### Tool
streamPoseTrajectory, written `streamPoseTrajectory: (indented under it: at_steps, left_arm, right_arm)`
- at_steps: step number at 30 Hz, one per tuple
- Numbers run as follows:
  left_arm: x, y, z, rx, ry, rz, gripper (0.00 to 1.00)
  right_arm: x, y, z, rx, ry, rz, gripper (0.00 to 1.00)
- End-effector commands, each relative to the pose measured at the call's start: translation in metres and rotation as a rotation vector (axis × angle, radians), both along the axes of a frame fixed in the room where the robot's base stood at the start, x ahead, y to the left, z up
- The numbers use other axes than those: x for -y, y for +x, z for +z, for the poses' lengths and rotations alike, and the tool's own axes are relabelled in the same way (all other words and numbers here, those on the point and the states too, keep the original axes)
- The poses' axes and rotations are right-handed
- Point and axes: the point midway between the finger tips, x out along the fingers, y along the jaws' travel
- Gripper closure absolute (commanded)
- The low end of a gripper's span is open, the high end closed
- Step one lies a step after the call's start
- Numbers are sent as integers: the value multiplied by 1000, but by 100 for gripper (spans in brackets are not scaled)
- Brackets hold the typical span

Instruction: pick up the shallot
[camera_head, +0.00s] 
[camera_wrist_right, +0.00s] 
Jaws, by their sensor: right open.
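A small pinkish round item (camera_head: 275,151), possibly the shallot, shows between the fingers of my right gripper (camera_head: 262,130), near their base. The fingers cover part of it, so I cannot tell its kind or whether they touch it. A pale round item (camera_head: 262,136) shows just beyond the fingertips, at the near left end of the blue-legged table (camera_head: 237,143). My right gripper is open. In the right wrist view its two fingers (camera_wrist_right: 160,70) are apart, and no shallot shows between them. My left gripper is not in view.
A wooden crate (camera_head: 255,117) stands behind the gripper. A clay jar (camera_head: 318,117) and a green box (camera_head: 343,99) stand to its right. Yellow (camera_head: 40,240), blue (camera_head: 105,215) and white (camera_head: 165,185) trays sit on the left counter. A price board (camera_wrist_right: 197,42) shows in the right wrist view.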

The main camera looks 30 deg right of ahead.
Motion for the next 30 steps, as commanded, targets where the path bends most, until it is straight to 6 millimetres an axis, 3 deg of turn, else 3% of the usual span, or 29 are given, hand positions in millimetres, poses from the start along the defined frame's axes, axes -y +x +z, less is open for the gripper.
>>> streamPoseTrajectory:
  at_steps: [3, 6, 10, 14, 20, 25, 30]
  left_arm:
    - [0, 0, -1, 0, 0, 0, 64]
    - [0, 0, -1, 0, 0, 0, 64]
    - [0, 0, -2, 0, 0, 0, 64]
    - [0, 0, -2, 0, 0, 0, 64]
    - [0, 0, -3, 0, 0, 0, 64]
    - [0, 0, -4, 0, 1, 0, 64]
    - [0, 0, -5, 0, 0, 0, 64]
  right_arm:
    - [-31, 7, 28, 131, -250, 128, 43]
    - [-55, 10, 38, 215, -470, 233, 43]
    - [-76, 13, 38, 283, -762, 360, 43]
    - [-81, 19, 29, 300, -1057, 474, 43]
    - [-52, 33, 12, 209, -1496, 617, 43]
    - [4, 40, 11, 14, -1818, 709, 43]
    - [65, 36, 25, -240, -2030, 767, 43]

════════════════

## TASK DETAILS
Quote the data above verbatim from its first line to the line that includes "left_arm: x, y, z, rx, ry, rz, gripper", with both boundary lines retained.

## RESULT FOR THIS EXERCISE
### Tool
streamPoseTrajectory, written `streamPoseTrajectory: (indented under it: at_steps, left_arm, right_arm)`
- at_steps: step number at 30 Hz, one per tuple
- Numbers run as follows:
  left_arm: x, y, z, rx, ry, rz, gripper (0.00 to 1.00)

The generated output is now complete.